An ongoing trend in tax is the increasing standards that have to be met by both taxpayers and by tax agents. Long-standing practices are increasingly being questioned by the ATO and both taxpayers and their advisers need to react to this. If they do not then the effective result is that they are both choosing to increase their tax/professional risks. A recent trend which we have noticed in ATO reviews illustrates this.
I’m talking about transactions by journal entry. You know the ones:
- trust distributions which are not physically paid to the beneficiary;
- unpaid distributions which are applied to other loan accounts (whether of that beneficiary or others);
- minimum repayments of Div. 7A complying loans made by application of a dividend;
- loan set offs;
- payment of employee contributions to reduce FBT issues via a journal to a loan account;
- director/family member salaries booked in the accounts without any physical payment (with or without PAYGW being applied);
… and the list goes on.
Whilst many are familiar with the proposition that journal entries do not evidence a transaction, they merely record it, there are still many instances where the only indication a transaction occurred lies in the general ledgers.
In risk reviews and audits the ATO are increasingly asking for information to evidence the transactions which the journals relate to.

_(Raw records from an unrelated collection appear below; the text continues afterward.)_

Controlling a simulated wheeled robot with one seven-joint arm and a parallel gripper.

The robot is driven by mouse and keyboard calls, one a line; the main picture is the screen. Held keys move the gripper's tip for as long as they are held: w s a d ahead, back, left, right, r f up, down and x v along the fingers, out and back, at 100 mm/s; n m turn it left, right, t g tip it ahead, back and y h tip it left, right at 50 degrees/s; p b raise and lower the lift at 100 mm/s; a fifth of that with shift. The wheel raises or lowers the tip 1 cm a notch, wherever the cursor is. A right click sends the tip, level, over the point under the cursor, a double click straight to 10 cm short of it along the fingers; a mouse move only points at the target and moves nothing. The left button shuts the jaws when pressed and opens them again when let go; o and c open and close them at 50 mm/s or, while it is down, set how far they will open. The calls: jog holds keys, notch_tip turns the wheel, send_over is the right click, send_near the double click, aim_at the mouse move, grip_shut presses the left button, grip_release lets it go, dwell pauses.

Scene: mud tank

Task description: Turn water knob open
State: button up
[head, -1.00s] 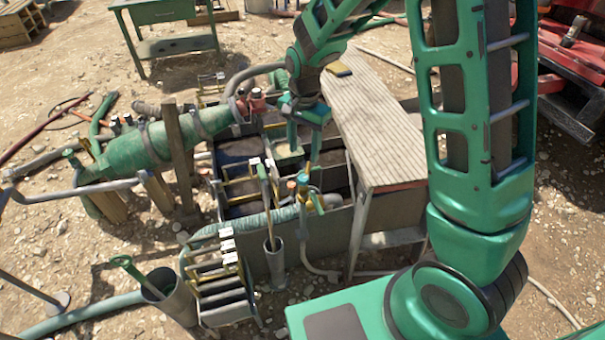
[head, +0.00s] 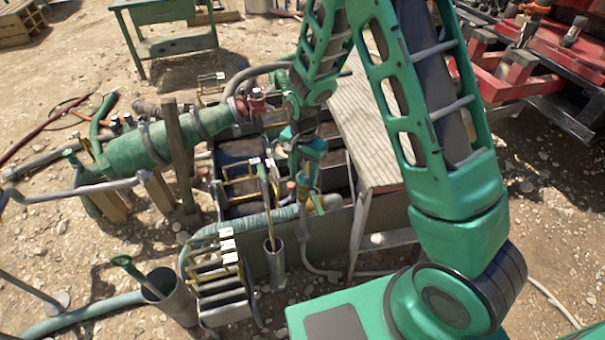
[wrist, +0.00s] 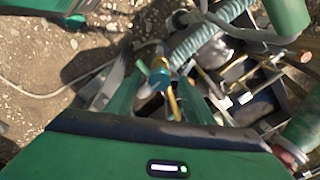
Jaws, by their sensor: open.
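The water knob (wrist: 171,98) shows in the wrist view as a yellow handle by a small teal and brass valve body, where a pale ribbed hose ends. It lies between the two green fingers of my gripper (wrist: 160,102), which stand apart. In the head view, my gripper (head: 304,178) points down right over the valve at the tank's near edge. There the fingers hide most of the knob, and only a bit of orange shows. I cannot tell whether either finger touches it.
The mud tank (head: 330,238) lies below my gripper. A grey slatted board (head: 365,140) stands close to its right. A large green pipe (head: 145,150) lies farther left.

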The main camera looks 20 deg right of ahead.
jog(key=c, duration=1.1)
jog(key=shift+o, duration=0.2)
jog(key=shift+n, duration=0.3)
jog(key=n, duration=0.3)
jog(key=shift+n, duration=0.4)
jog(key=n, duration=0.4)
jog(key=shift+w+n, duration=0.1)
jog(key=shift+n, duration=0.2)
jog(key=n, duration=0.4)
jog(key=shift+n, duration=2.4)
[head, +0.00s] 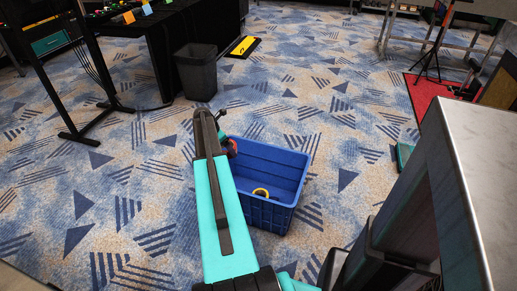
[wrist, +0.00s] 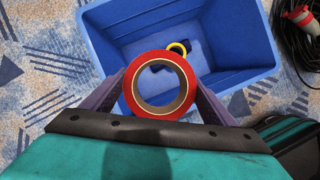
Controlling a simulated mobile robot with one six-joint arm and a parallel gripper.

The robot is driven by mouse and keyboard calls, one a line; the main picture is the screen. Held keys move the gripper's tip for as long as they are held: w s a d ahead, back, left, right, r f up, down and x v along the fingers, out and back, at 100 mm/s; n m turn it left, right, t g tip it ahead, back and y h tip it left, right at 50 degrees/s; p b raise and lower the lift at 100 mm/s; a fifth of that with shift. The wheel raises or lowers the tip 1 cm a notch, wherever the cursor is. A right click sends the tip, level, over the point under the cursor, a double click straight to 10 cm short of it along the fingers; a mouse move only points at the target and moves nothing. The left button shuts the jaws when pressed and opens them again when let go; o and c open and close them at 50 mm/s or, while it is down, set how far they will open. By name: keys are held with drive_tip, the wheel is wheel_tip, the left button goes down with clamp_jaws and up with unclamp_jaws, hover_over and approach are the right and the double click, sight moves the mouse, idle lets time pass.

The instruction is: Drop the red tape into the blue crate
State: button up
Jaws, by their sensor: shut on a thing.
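The red tape (wrist: 136,101) is a ring with a pale core. My gripper (wrist: 160,88) is shut on it, one finger on each side, in the wrist view. The blue crate (wrist: 245,82) lies below and beyond the tape in that view. The tape overlaps the crate's near part in the picture and shows apart from the crate floor. In the head view the blue crate (head: 269,215) stands on the carpet. My arm covers its left edge, and a bit of the red tape (head: 232,148) shows beside the arm's end.
A yellow ring (wrist: 178,48) and a dark item lie inside the crate. A black bin (head: 197,75) stands behind. A grey-topped table (head: 480,150) is close on the right. A coiled black cable (wrist: 297,30) with a red plug lies right of the crate.

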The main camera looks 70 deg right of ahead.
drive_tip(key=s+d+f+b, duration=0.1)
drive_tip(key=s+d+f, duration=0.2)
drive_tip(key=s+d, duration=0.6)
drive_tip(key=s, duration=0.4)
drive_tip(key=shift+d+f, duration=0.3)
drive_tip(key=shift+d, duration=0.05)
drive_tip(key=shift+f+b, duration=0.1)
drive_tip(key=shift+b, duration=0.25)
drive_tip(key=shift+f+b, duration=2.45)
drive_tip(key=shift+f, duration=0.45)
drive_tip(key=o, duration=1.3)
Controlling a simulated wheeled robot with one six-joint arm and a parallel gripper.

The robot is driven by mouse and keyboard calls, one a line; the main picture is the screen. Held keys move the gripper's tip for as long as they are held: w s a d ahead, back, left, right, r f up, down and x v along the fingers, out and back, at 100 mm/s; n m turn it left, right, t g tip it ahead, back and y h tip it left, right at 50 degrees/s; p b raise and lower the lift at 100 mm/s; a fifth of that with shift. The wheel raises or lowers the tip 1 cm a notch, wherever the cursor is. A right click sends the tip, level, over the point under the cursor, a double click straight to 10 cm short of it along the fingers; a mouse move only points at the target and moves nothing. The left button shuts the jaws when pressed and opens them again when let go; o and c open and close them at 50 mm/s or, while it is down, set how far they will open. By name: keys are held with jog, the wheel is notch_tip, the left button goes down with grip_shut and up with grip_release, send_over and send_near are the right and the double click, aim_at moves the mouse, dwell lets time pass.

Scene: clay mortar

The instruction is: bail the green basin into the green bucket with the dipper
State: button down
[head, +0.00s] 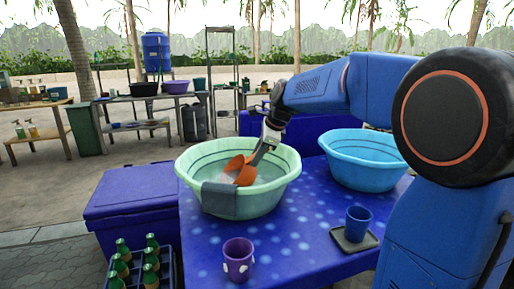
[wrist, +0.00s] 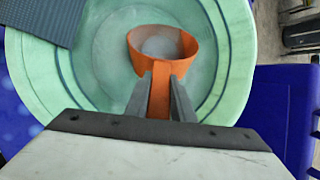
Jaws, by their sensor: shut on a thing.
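The pale green basin (head: 283,192) stands on the blue spotted table, with pale water in it. My gripper (head: 259,153) reaches down into the basin from the upper right and is shut on the handle of the orange dipper (head: 243,176). The dipper's cup is inside the basin, tilted in the head view. In the wrist view my gripper (wrist: 160,100) grips the handle, and the dipper (wrist: 133,62) has a greyish patch inside; I cannot tell whether it is water. A dark green bin-like bucket (head: 85,129) stands far back left; I cannot tell if it is the task's bucket.
A grey cloth (head: 219,201) hangs over the basin's front rim. A light blue basin (head: 363,176) stands to the right. A purple cup (head: 238,261) and a blue cup (head: 358,222) on a dark tray stand in front. A bottle crate (head: 139,271) sits at lower left.

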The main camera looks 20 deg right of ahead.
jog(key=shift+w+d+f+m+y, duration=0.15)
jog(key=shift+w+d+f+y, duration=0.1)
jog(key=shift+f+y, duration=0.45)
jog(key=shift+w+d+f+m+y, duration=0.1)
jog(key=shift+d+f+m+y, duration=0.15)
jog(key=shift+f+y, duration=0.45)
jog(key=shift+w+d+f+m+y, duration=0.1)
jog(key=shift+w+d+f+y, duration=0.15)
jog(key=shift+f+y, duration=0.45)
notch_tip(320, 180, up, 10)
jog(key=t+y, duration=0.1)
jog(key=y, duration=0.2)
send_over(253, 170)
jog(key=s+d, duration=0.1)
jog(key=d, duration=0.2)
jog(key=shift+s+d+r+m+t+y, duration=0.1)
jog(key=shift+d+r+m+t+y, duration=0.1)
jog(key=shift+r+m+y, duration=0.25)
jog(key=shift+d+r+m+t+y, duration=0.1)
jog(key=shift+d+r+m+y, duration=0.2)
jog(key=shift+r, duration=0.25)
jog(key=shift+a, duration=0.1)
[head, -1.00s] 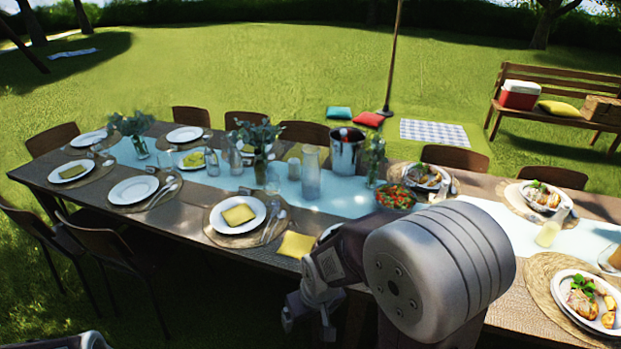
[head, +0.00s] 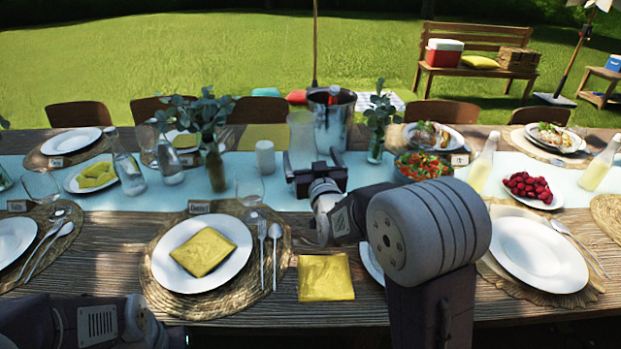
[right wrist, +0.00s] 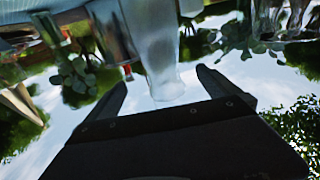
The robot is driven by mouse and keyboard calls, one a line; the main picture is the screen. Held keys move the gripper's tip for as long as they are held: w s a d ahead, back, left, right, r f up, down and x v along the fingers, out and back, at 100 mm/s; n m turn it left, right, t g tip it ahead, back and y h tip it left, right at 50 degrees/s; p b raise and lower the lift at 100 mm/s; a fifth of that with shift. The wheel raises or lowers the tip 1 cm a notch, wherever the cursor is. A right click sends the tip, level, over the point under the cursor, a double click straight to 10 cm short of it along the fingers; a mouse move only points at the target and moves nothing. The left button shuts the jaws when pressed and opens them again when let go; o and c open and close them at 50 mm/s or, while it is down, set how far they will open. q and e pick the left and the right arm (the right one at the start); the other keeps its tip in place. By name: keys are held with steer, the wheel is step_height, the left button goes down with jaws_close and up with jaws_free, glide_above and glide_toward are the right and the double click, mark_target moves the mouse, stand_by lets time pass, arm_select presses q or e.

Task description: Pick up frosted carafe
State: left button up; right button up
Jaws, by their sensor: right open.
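The frosted carafe (head: 302,135) stands upright on the blue runner, pale and translucent, in the head view. Its lower part is hidden behind my right gripper (head: 313,163). My right gripper is open and empty, in front of the carafe. In the right wrist view, which is upside down, the carafe (right wrist: 159,45) extends into the space between the open fingertips (right wrist: 161,78); I cannot tell whether they touch it. Part of my left arm shows at the lower left of the head view; its gripper is not visible.
A metal ice bucket (head: 333,122) stands close behind the carafe on the right. A white cylinder (head: 265,158) and a wine glass (head: 249,186) stand to the left. A salad bowl (head: 424,167) and a vase of greenery (head: 377,125) are to the right.

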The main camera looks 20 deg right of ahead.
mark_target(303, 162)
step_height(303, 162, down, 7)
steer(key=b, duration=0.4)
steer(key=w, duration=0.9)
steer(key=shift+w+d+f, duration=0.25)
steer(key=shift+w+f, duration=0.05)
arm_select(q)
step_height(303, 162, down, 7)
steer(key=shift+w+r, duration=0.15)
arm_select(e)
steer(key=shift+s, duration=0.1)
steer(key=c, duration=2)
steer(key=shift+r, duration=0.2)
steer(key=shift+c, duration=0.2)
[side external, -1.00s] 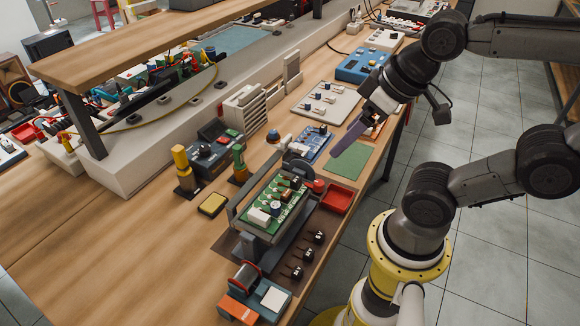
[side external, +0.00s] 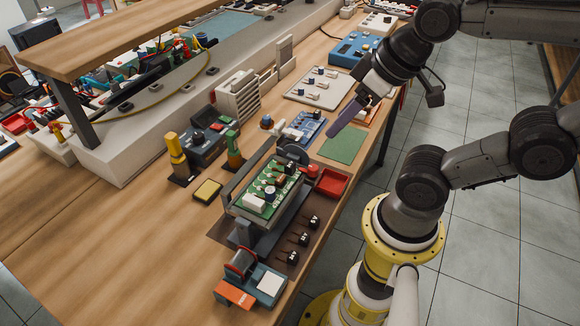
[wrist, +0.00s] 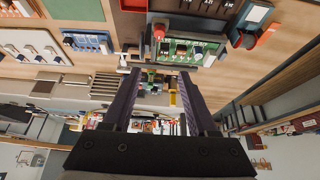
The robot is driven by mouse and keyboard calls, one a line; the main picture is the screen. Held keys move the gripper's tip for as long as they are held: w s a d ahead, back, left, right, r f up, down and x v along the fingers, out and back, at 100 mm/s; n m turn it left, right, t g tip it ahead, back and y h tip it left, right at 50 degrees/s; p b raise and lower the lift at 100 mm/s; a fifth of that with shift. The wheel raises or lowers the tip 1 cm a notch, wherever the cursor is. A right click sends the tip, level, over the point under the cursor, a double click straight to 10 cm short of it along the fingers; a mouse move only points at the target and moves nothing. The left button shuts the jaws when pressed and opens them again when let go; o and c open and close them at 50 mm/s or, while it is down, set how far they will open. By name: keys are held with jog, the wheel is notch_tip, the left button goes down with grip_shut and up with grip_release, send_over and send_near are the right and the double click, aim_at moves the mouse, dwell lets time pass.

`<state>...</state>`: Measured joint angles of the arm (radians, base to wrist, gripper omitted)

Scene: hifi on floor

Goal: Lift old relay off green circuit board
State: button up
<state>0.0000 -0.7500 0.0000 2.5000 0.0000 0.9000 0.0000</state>
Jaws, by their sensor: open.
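The green circuit board (side external: 282,194) sits in a grey holder on the bench, with several small parts on it. These include a white block (side external: 254,203), a blue and white cylinder (side external: 270,194) and a dark block (side external: 290,168). I cannot tell which one is the old relay. My gripper (side external: 332,138) hangs above the bench, beyond the board and near the green mat, apart from the board. In the wrist view my gripper (wrist: 158,75) shows two spread fingers with nothing between them. The circuit board (wrist: 178,50) shows there beyond the fingertips, at the upper middle.
A red tray (side external: 333,184) lies right of the holder. Black parts marked 5V (side external: 314,221), 12V (side external: 303,239) and 24V (side external: 291,257) rest on a brown mat. A soldering-wire stand (side external: 243,266) is at the near end. The green mat (side external: 343,146) is bare.

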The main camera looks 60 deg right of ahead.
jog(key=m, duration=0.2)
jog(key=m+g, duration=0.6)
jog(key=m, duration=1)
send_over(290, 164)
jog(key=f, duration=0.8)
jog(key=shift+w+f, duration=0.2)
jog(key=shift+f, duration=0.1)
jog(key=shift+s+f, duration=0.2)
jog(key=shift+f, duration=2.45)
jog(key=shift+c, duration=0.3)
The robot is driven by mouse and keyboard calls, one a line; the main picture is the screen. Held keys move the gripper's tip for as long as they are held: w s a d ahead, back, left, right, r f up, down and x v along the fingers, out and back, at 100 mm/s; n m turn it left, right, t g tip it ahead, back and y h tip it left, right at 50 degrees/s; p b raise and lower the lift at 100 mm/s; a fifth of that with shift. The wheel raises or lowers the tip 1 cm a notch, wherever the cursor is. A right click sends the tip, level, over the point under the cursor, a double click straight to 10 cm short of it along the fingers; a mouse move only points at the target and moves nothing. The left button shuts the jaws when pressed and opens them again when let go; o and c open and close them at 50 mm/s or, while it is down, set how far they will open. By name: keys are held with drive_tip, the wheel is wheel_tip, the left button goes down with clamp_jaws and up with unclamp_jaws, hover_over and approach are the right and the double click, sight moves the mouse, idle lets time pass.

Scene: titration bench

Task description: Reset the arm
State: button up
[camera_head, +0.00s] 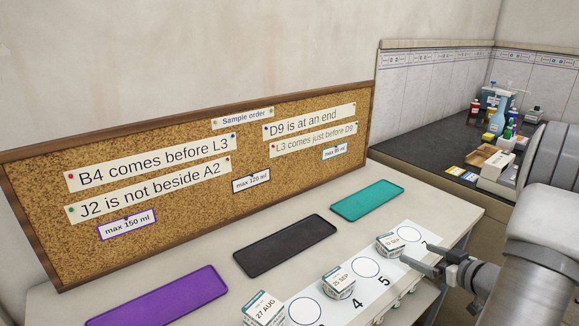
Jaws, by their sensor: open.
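My gripper (437,267) is at the lower right, by the right end of the white numbered strip (377,293). Its fingers are apart and nothing shows between them. My arm reaches in from the right edge. A small box reading 23 SEP (390,245) stands on the strip a little left of my fingers. A second box reading 25 SEP (338,282) stands further left. A third box reading 27 AUG (263,309) is at the bottom edge, partly cut off. Empty circles show between the boxes, and the numbers 4, 5 and 7 are readable.
Purple (160,298), black (286,246) and teal (367,200) trays lie on the white table. A corkboard (190,215) with paper notes stands behind them. A dark counter (425,152) with bottles and a blue flask (497,121) is at the right, partly behind my arm.

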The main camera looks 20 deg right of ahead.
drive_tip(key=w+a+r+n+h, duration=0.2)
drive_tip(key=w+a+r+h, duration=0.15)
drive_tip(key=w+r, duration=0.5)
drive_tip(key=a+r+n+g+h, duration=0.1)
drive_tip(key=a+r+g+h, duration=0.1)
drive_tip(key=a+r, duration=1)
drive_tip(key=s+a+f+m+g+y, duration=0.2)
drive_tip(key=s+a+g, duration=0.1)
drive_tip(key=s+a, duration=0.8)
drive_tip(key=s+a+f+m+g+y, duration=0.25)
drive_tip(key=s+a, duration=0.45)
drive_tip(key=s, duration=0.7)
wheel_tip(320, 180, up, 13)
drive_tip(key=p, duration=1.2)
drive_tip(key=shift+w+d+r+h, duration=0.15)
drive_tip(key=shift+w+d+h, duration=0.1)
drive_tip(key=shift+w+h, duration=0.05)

The ATO are clearly entitled to ask these questions, and it is probably not news to anyone that these questions are being asked. The documents provided (or not provided) are pivotal in whether the ATO accept that the transaction genuinely occurred.
A classic example is the company beneficiary with no bank account. Trusts make distributions to these companies which then flow in later years as dividends to shareholders without the funds ever actually being under the control of the company. The actual cash flowing from the trust may go directly to the shareholder, or even to different taxpayers again.
It is a typical situation which the ATO is sceptical of – third party beneficiaries would not accept non-payment of monies owed to them and would also not pay out an amount they did not have. Without proof that the beneficiary actually received the distribution or that proper documentation was put in place, the ATO may not accept that there was a genuine transaction. In other words, informal undocumented arrangements are rapidly becoming unacceptable.
A typical outcome where contemporaneous documentation is not put in place properly is that accountants and their clients (literally) try to paper over the documentation deficiency whilst under time pressures to answer the ATO’s queries well after the event. Depending on the circumstances, the ATO may not accept the documentation as legitimate, let alone that the journalised transaction actually occurred. Where the ATO does not accept the transaction occurred, the taxpayer may not only be hit with a tax liability but also with a penalty for failing to take reasonable care (or worse). After all, how is it reasonable to not pay what you owe? Or to pay that money to another taxpayer instead? Or not to seek payment of what you are owed? Or even to not document that the indebtedness exists? A lack of evidence for one transaction might be explainable as an oversight, but not when it is a pervasive issue across a group and/or across income years.
So how should accountants (and their clients) approach the issue?
In an ideal world the cash would actually pass in the same way third parties would transact. This gives real evidence of the transaction. Where the client actually pays the trust distribution to the relevant beneficiary there is no argument that it wasn’t paid and no need for complicated loan set-off arrangements later (which will only help if they are done properly and should be prepared by lawyers and not accountants as they are legal documents). If the client can be educated to do this at the time the transaction takes place, any later ATO reviews should be a lot simpler and cheaper to conclude. After all, the client has the cash when it is taken; so, the ATO can hardly argue a distribution was not made if it shows up on the bank statement as having been paid!
The ability to have clients pay cash and/or document contemporaneously is far easier where there is regular client contact, or where the client has a bookkeeper or internal accountant, as any issues should be able to identified readily and addressed in a timely manner.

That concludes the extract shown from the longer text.